I once had a boss who would shoot down every single idea that I had because he was afraid that people would find out that I was available to help faculty be successful.  He told the university accrediting committee that he was afraid that he didn’t have enough resources to handle the subsequent demand.  Given the constraints that I was working in– I wasn’t even allowed to tell anyone about my services–I still found ways to subversively get the word out and faculty were overjoyed when they “found me.”.  Ironically, when I was laid off due to budget cuts, he said one of the reasons I was being let go because I wasn’t working with enough faculty.  (insert sound of needle screeching across an LP here)  I just had to laugh at the absurdity of it all as I found ways to overcome his obstacles.

When I was a child, I was surrounded by “the can do spirit.”  This attitude seemed to permeate all areas of our culture and as a result we had an era of amazing growth and prosperity.  Shoot!  We even managed to do the impossible!  We put a man on the moon!

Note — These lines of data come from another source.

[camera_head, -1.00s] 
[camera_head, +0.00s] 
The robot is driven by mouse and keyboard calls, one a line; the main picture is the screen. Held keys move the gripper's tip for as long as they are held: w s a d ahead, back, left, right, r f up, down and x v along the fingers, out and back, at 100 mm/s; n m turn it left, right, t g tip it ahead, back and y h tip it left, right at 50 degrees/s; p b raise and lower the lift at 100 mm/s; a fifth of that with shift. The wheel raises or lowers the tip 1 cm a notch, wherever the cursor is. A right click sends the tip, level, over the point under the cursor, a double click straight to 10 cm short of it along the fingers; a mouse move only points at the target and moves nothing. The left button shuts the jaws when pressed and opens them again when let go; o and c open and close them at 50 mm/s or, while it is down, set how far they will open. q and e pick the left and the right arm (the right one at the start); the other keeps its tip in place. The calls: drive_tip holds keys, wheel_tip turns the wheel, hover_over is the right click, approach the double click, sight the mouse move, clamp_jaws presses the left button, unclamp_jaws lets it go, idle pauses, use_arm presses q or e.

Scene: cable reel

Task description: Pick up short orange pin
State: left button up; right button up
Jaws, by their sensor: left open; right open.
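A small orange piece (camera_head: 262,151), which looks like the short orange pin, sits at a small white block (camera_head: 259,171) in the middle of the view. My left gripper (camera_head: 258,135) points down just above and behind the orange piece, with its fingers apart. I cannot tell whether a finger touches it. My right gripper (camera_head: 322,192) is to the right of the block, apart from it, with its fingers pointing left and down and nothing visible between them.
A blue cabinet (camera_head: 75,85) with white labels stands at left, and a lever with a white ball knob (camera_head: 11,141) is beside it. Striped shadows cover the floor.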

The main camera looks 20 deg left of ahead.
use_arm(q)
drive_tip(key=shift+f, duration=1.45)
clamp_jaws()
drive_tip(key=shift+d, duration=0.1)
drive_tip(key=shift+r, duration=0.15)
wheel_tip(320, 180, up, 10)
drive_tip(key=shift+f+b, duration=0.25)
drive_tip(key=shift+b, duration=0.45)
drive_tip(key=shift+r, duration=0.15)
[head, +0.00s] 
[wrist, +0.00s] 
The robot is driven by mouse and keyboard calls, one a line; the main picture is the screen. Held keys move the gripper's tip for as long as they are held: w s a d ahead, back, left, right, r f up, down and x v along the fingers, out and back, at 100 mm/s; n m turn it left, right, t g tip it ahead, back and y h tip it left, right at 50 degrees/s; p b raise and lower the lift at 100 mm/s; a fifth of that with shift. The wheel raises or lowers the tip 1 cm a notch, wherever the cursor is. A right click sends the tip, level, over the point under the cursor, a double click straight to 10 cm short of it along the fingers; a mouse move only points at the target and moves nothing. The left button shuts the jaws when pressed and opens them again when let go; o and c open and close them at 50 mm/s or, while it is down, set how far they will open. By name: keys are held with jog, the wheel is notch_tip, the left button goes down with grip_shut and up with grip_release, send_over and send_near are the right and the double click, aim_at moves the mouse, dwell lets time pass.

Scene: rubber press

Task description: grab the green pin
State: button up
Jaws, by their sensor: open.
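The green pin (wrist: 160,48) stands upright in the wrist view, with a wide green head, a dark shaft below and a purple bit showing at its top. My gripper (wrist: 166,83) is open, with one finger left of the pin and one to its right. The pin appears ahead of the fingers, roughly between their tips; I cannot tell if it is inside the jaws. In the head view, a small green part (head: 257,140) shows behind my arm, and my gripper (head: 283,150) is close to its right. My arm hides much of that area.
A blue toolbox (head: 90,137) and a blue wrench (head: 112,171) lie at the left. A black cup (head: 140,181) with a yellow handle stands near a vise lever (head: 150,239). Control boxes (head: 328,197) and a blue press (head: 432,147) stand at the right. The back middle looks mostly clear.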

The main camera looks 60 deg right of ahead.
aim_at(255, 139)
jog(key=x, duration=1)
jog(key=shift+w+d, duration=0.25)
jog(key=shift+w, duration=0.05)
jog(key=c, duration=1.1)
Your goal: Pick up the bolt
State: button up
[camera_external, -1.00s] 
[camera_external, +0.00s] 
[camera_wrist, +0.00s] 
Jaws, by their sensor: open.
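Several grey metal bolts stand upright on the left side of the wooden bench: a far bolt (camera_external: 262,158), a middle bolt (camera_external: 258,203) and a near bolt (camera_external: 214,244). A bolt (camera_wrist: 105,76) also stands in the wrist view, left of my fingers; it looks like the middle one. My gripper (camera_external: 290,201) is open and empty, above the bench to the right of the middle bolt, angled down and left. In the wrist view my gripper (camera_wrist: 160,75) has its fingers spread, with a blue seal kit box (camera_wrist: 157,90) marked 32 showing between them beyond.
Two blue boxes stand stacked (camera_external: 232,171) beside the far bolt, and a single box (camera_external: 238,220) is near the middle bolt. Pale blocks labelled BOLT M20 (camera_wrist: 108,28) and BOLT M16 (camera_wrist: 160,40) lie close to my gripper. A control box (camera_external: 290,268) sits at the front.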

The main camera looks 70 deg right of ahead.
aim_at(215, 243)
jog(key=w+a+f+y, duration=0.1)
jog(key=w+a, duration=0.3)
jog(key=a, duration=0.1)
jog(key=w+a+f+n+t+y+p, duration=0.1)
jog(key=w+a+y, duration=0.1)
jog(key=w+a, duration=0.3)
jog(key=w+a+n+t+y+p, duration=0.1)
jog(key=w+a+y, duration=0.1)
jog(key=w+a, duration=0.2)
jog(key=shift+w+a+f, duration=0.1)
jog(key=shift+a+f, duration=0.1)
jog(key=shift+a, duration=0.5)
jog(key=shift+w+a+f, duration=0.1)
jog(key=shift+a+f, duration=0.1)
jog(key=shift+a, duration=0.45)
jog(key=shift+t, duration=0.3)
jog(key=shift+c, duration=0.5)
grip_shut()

In modern times, the idea of “the power of positive thinking” is believed to be a bunch of hooey.  But if we go a little deeper, we find some interesting stuff.  Here is what we know from language, cognitive psychology, and positive psychology research: Our thoughts and language impact our world view and how we move about in the world.  We will look and find examples to substantiate our beliefs and world view. For instance, if we believe the sky is green, we will search the internet to find proof that the sky is, indeed, green.  We will find other people who also believe the sky is green.  We will get into arguments with people who say the sky is blue and claim it is a government conspiracy, etc.  We will find examples in our daily life that reinforce our beliefs.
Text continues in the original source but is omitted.